Output exactly the lines between the line that contains "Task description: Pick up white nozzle" and the last line of the material, counting both.

+ + + + +

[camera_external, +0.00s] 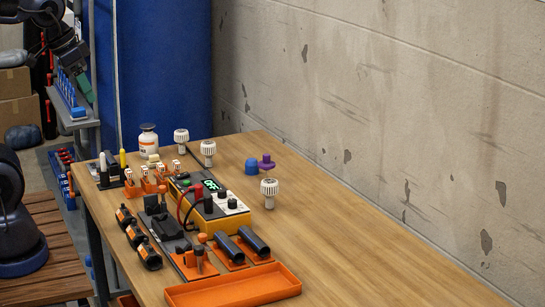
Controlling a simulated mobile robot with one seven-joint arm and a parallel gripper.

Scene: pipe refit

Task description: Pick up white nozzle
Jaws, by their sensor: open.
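Three white ribbed pieces with narrower stems, which look like nozzles, stand on the wooden table: a white nozzle (181,136) at the back, a second one (208,149) just right of it, and a third one (269,188) farther forward on the right. I cannot tell which one is the task's. My gripper (82,86) is at the upper left, beyond the table's left end and well away from all three. It is open, small and dark with a green part; no held object shows.
An orange meter box (238,220) with red and black leads stands mid-table. Orange holders, black cylinders (254,241) and an orange tray (232,291) crowd the left front. The right side is clear beside the wall.

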+ + + + +

Worked solution —
Task description: Pick up white nozzle
Jaws, by their sensor: open.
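Three white ribbed pieces with narrower stems, which look like nozzles, stand on the wooden table: a white nozzle (181,136) at the back, a second one (208,149) just right of it, and a third one (269,188) farther forward on the right. I cannot tell which one is the task's. My gripper (82,86) is at the upper left, beyond the table's left end and well away from all three. It is open, small and dark with a green part; no held object shows.
An orange meter box (238,220) with red and black leads stands mid-table. Orange holders, black cylinders (254,241) and an orange tray (232,291) crowd the left front. The right side is clear beside the wall.

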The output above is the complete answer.